Historic print project underway at Steamboat’s Oehme Graphics
STEAMBOAT SPRINGS — Longtime Steamboat Springs resident Robert Ellsworth, step-grandson of the renowned artist and sculptor Gutzon Borglum, who was most famous for Mount Rushmore National Monument, stumbled upon a dynamite box in 1986.
Little did he know it contained a treasure trove of history.
In the box were 40 antique copper photogravure plates that were representations of Borglum’s sculptures.
“They were in a place that’s as much like a broken down well-house as you could ever imagine,” said Ellsworth, who found the plates at the home of his stepfather Lincoln Borglum in the Rio Grande Valley in Texas.
Lincoln Borglum actually helped complete the Mount Rushmore project once his father had passed, Ellsworth said.
“It was wet — full of other cast off things. It’s incredible these survived.”

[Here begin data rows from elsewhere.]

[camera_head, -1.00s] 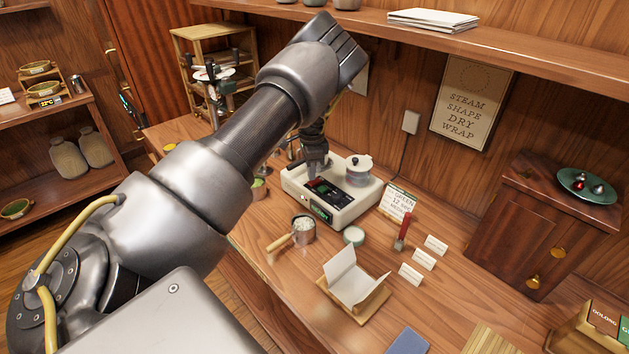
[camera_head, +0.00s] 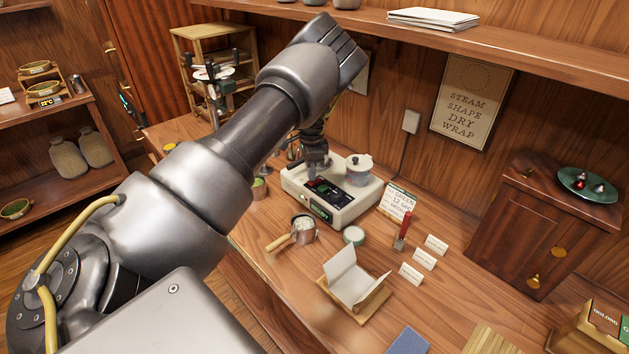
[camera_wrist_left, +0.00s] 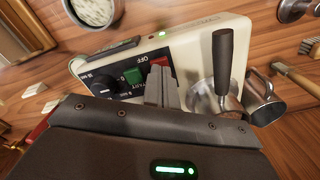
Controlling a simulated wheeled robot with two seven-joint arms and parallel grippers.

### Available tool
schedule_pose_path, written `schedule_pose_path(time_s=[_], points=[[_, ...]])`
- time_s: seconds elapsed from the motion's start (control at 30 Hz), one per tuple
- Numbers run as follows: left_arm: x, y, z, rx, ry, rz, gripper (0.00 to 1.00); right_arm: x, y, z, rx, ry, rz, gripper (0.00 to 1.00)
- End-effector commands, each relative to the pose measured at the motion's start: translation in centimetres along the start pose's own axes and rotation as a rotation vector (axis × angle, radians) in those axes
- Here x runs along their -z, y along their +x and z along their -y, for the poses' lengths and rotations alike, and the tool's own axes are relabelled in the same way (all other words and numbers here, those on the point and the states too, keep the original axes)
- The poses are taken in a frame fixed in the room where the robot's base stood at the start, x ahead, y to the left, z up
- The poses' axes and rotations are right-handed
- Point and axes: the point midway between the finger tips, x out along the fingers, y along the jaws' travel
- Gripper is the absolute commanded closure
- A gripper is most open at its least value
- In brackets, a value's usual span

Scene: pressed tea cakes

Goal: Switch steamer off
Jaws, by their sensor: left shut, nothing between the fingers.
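The steamer (camera_head: 334,193) is a cream box on the counter with a dark control panel and a lidded pot on its right side. In the left wrist view its panel shows a red OFF button (camera_wrist_left: 158,62), a green button (camera_wrist_left: 133,76) and a dark dial (camera_wrist_left: 104,84). A small green light (camera_wrist_left: 162,34) glows on its edge. My left gripper (camera_head: 317,170) is over the panel, shut and empty. In the left wrist view its fingertips (camera_wrist_left: 160,76) are at the red button and partly cover it; I cannot tell whether they touch it. My right gripper is not in view.
A small pan with a wooden handle (camera_head: 303,231), a paper holder (camera_head: 354,279), a red-handled tool (camera_head: 402,232) and small cards stand in front and to the right. A metal cup (camera_wrist_left: 262,98) is close to the steamer. A shelf (camera_head: 470,40) overhangs the back.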

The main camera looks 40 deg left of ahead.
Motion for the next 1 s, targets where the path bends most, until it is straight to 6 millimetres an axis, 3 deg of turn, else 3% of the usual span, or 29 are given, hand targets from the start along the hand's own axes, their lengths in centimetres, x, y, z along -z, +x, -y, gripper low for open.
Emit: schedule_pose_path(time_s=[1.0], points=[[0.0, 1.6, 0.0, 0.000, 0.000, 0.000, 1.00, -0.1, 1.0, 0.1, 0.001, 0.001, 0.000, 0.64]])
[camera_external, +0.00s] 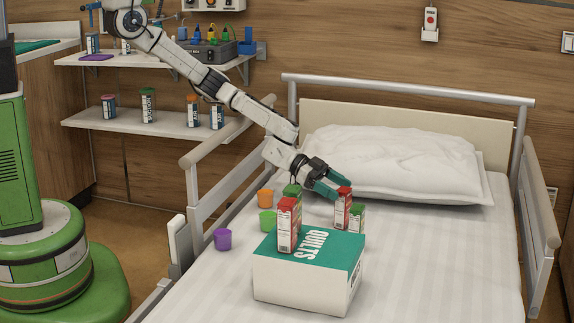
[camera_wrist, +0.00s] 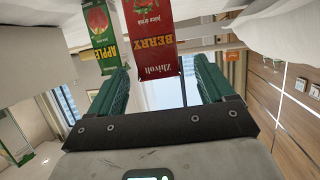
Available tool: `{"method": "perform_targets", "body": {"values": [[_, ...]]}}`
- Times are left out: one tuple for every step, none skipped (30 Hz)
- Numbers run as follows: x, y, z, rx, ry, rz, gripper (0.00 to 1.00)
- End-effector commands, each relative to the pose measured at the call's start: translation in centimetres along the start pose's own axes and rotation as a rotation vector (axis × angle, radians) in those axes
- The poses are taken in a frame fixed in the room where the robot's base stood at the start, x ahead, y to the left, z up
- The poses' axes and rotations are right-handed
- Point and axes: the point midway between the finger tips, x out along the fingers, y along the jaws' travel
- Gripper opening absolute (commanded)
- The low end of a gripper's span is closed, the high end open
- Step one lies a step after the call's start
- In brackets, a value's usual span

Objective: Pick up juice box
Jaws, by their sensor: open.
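Several juice boxes are in view. A red berry juice box (camera_external: 342,210) stands upright on the bed at my gripper (camera_external: 334,187). In the wrist view the red box (camera_wrist: 149,35) appears upside down, in line with the gap between the teal fingers of my gripper (camera_wrist: 161,68). The fingers are apart and not closed on it. A green apple juice box (camera_external: 357,219) stands close beside it and also shows in the wrist view (camera_wrist: 99,35). Another red carton (camera_external: 289,226) stands on the quilts box. A green item (camera_external: 292,191) behind it is partly hidden.
The quilts box (camera_external: 307,287) lies on the bed in front. A pillow (camera_external: 395,160) lies behind my gripper. Bed rails flank both sides. The bed's right side is clear.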

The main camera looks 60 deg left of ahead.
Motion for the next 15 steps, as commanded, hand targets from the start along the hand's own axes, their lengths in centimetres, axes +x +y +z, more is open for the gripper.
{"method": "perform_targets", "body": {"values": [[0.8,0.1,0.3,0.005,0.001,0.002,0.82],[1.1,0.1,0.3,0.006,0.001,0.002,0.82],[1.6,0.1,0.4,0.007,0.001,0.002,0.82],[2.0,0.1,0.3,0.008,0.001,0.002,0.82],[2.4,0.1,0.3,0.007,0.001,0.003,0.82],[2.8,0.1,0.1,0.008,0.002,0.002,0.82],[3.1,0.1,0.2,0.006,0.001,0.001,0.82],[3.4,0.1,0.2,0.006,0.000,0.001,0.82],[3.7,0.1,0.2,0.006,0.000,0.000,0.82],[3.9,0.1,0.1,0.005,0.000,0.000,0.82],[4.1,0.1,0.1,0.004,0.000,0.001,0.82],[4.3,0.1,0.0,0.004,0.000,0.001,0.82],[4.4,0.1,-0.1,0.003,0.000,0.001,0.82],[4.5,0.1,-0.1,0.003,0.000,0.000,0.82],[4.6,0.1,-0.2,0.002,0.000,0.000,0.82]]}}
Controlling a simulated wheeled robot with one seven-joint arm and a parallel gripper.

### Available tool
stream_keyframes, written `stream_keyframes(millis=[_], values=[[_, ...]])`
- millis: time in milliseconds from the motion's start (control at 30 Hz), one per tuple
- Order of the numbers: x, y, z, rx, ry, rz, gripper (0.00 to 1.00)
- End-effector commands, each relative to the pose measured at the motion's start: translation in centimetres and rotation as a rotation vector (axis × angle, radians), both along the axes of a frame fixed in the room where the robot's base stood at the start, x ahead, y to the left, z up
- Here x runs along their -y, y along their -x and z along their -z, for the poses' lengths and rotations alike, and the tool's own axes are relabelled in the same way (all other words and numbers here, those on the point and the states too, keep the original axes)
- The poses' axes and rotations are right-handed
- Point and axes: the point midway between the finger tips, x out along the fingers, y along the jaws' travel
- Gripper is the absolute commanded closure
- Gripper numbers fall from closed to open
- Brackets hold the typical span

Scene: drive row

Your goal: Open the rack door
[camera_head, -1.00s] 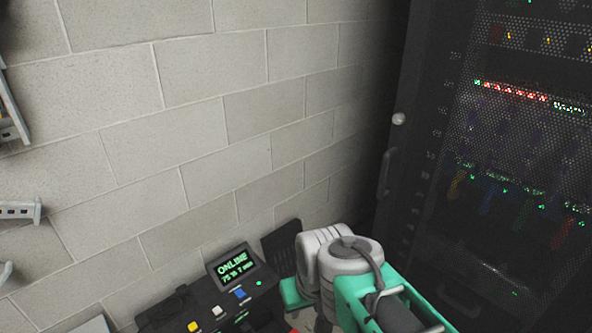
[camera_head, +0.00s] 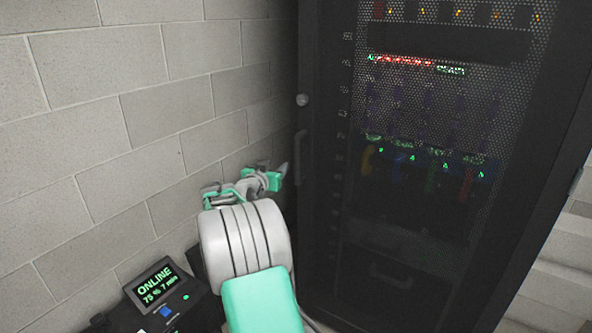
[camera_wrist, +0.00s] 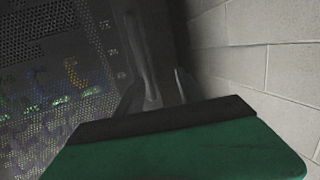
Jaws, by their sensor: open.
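The rack door (camera_head: 430,120) is a dark perforated panel, closed, with lit equipment showing through it. Its vertical handle (camera_head: 299,157) is on the left edge, below a round pale knob (camera_head: 302,100). My gripper (camera_head: 284,172) is just left of the handle, at its lower part. In the wrist view the handle (camera_wrist: 142,60) runs upright between the two open fingers of my gripper (camera_wrist: 157,88). I cannot tell whether they touch it. The green hand body hides the lower part of that view.
A pale block wall (camera_head: 130,110) stands close on the left of the rack. A black box with an ONLINE screen (camera_head: 156,284) is at the lower left. A pale slatted surface (camera_head: 560,255) lies right of the rack.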

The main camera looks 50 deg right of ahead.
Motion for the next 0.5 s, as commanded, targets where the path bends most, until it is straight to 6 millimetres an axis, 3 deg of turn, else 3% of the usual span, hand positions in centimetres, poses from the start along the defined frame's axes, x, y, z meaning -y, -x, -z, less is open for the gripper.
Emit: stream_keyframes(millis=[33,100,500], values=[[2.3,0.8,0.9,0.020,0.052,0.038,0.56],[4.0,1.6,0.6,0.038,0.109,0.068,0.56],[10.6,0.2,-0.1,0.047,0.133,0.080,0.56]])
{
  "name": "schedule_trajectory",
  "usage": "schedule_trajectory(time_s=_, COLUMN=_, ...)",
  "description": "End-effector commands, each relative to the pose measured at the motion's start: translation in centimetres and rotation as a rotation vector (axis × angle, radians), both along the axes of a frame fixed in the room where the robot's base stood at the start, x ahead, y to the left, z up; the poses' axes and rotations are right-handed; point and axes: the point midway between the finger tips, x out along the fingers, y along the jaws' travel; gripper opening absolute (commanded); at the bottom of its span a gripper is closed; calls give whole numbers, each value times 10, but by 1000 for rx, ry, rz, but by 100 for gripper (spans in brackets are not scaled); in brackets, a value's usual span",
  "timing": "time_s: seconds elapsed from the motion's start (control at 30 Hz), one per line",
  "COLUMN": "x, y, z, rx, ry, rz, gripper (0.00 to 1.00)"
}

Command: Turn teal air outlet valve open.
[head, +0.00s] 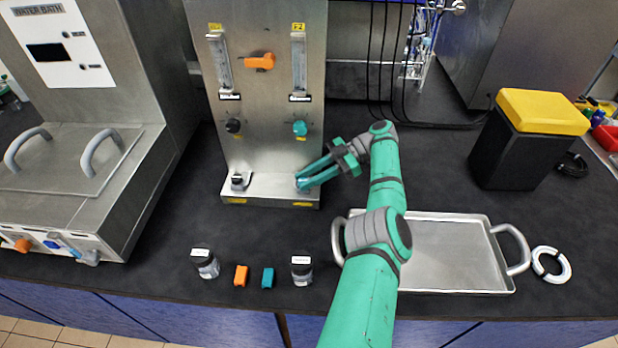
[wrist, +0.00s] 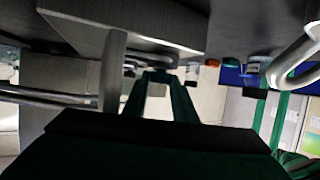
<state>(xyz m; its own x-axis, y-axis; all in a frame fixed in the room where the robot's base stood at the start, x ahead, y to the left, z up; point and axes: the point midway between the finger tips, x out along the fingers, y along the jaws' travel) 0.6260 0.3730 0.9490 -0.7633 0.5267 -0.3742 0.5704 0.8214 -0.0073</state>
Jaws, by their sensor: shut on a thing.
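The steel bioreactor panel (head: 265,85) stands at the back centre, with a low steel ledge (head: 270,191) at its foot. The teal air outlet valve (head: 300,183) appears to be at the right end of this ledge, mostly hidden by my fingers. My gripper (head: 306,178) reaches it from the right, low and nearly level, its fingers closed around it. How far the valve is turned cannot be told. In the wrist view my fingers (wrist: 157,78) point away from the camera, and the valve is not clear between them.
On the panel are a teal knob (head: 300,128), a black knob (head: 233,126) and an orange handle (head: 260,62). A black valve (head: 238,180) is at the ledge's left. A steel tray (head: 450,255) lies right, two jars and small blocks in front. Counter between is clear.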

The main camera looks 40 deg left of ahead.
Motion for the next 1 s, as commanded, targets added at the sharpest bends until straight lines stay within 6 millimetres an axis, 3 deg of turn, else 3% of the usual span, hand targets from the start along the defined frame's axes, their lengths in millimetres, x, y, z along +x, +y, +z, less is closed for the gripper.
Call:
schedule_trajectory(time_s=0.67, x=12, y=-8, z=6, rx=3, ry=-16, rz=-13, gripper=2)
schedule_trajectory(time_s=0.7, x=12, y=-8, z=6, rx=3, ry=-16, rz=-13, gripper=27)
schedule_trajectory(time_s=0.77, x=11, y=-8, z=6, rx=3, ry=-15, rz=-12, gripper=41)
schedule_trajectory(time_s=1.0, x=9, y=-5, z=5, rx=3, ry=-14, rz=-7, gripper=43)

Ellsworth, raised in South Dakota, moved to Steamboat in 1973 and hadn’t done anything with the prints due to a busy career as a professional hunting guide between Colorado and Texas.
“I knew I had something, but I didn’t even have time to sit down and figure out what, so I carried them around for a bit,” Ellsworth said. “Then I took them apart and had a real look and them. I was astonished.”
At Oehme Graphics, 40 prints of Gutzon Borglum’s work, created from the found plates, were laid out on a large table in the main studio.
“I’ve tried several times to get them printed and to get them out to the public,” Ellsworth said. “Until I found Sue, I hadn’t seen a beautiful product quite like this before. I failed to get images that balanced like this.”
The prints were created with an intaglio printmaking or photo-mechanical process. Oehme said it involves a copper plate, which is engraved — adding a pattern to the plate — and coated with a light-sensitive gelatin tissue that had been exposed to a film positive, and then etched, resulting in a high quality intaglio-plate that can reproduce detailed continuous tones of a photograph.
“I mixed up some rich black ink and printed one of these plates and was amazed at the beauty of the image,” Oehme said. “I felt immensely honored to be able to hold a piece of history in my hands.”
After many months, Oehme and intern Joshua Allen have finally completed the first round of printing 40 images.
Borglum’s work includes the bust of Abraham Lincoln, carved from a six-ton block of marble, which was exhibited in Theodore Roosevelt’s White House and can be found in the United States Capitol Crypt in Washington, D.C., as well as the sculpture “Wars of America,” a huge bronze sculpture found in Newark, New Jersey.
Other sculptures in the print collection include Borglum’s version of “The Atlas,” which features a woman carrying the world instead of a man like in Lee Lawrie’s famous sculpture.
With a connection to the curator of the Mezzanine Gallery in the Metropolitan Museum of Art in New York City, Oehme said the curator is proposing that the suite of images be included in the celebration of the museum’s upcoming 150th anniversary. At least one of Borglum’s sculptures is part of the Metropolitan’s collection.
The Mezzanine Gallery is also going to offer the prints for sale, so that a museum goer could see the collection in the galleries and then purchase one or two prints for themselves.
“It’s a lovely merger of the educational and historical component with a way to help fund the museum,” Oehme said. “It’s all very exciting.”
“They’re just these beautiful images that are also rare and historic in capturing all of Gutzon’s best work,” Ellsworth said. “I would like to see that aspect honored and taken care of.”
After 80 days spent working on the prints —10 prints a day in a three-and-a-half hour timeframe — Oehme said there are no specific plans yet for the images to be shown in Steamboat.
For now, they are working on creating limited editions of the prints.
Remembering his famous grandfather, stepfather
“Gutzon knew what he was doing when he set out to make a statue — he got it done,” Ellsworth said.
“Lincoln was a steady, reliable, gentle, intelligent fella, who was much under-mentioned in the Mount Rushmore project among other things,” Ellsworth said. “He oversaw the completion of the Mount Rushmore National Memorial after Gutzon’s death in 1941.”
One of the slogans Ellsworth remembers written on Gutzon’s studio wall was, “Never say I can’t. The can’ts of this world are unknown in the world’s work and unremembered in history.”